### Robot state and action records
----

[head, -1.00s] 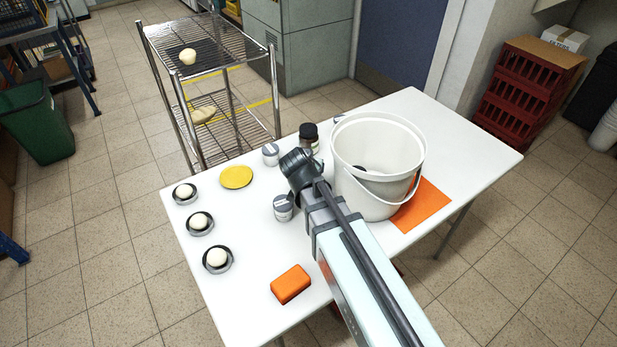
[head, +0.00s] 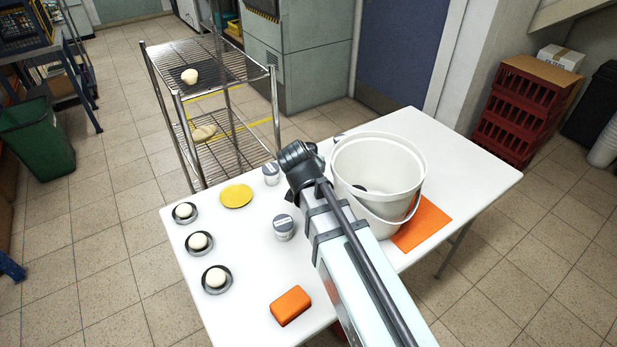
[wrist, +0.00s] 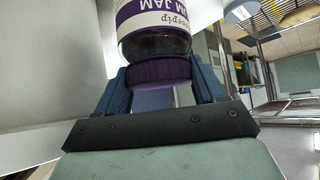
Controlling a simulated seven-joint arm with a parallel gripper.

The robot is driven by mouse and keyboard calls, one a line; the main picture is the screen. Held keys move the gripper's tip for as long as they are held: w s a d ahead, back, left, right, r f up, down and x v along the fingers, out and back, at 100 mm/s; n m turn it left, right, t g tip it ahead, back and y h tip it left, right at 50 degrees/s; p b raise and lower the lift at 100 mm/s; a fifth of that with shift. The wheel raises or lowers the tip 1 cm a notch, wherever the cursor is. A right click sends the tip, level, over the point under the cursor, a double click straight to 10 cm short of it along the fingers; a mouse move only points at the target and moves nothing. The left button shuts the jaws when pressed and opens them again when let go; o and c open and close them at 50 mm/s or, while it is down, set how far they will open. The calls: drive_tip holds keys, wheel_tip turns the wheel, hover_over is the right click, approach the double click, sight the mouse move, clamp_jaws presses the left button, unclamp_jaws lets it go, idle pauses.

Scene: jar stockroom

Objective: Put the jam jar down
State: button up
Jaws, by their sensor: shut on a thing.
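The jam jar (wrist: 155,22) has a white and purple label and a dark purple lid (wrist: 160,72). In the wrist view my gripper (wrist: 160,90) is shut on the jar at its lid, one blue finger on each side. In the head view the jar and fingertips are hidden behind my dark wrist, which is over the white table (head: 345,300) just left of the white bucket (head: 345,200). Whether the jar's base touches the table cannot be seen.
Two grey-lidded jars (head: 284,228) (head: 271,173) stand near my arm. An orange mat (head: 422,222) is by the bucket. A wire rack (head: 210,68) stands behind.

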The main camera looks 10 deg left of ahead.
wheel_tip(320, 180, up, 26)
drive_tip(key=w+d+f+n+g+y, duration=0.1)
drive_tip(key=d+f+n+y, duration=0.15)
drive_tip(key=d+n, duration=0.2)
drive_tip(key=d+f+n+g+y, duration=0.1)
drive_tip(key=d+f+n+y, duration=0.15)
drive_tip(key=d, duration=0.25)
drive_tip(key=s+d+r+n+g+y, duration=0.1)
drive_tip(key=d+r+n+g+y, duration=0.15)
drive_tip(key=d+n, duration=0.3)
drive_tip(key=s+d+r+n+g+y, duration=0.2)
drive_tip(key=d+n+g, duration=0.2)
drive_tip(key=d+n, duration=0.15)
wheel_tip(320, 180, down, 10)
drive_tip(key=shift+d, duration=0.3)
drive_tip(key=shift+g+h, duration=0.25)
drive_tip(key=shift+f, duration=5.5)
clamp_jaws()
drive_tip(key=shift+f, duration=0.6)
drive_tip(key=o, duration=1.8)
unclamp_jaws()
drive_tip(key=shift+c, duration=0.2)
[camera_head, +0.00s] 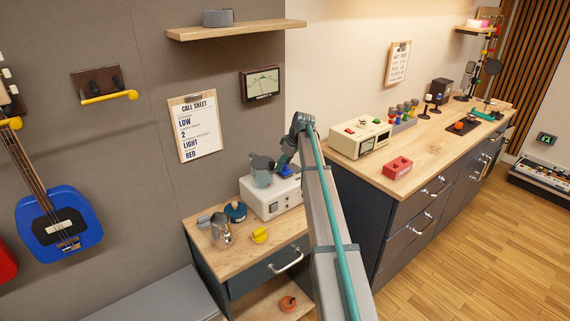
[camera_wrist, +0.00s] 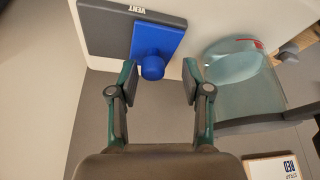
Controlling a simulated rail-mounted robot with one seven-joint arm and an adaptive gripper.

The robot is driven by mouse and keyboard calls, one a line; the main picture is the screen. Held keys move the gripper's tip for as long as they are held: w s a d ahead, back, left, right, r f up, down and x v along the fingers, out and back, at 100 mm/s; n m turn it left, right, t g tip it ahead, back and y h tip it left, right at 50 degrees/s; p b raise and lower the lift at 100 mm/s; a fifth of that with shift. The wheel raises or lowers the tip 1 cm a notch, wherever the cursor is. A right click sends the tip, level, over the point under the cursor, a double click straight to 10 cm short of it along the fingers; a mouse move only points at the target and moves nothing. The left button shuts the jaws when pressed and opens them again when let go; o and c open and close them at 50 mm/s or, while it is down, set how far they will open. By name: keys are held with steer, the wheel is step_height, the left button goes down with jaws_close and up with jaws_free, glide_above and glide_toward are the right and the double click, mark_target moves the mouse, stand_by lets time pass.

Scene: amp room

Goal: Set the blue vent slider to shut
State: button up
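The blue vent slider (camera_wrist: 158,40) is a flat blue plate with a round blue knob (camera_wrist: 152,67), set on a dark grey panel (camera_wrist: 105,28) marked "VENT" in the wrist view. The plate sits toward one end of the panel, and no open or shut marking is readable. My gripper (camera_wrist: 160,76) is open, its two fingers spread on either side of the knob, with a visible gap at each side. In the head view, the blue slider (camera_head: 288,171) shows small on the white machine (camera_head: 262,200), just below my gripper (camera_head: 283,160), which partly hides it.
A translucent teal vessel (camera_wrist: 235,62) stands close beside my right finger; it also shows on the machine in the head view (camera_head: 262,178). The call sheet (camera_head: 195,125) hangs behind.

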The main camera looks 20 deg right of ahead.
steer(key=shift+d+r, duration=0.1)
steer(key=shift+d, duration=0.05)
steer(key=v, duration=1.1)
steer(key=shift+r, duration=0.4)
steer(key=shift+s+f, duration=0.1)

----

### Instruction
Look through the entries and find each line that has the string "simulated". Copy those lines.

### Reply to the task
Controlling a simulated seven-joint arm with a parallel gripper.
Controlling a simulated rail-mounted robot with one seven-joint arm and an adaptive gripper.

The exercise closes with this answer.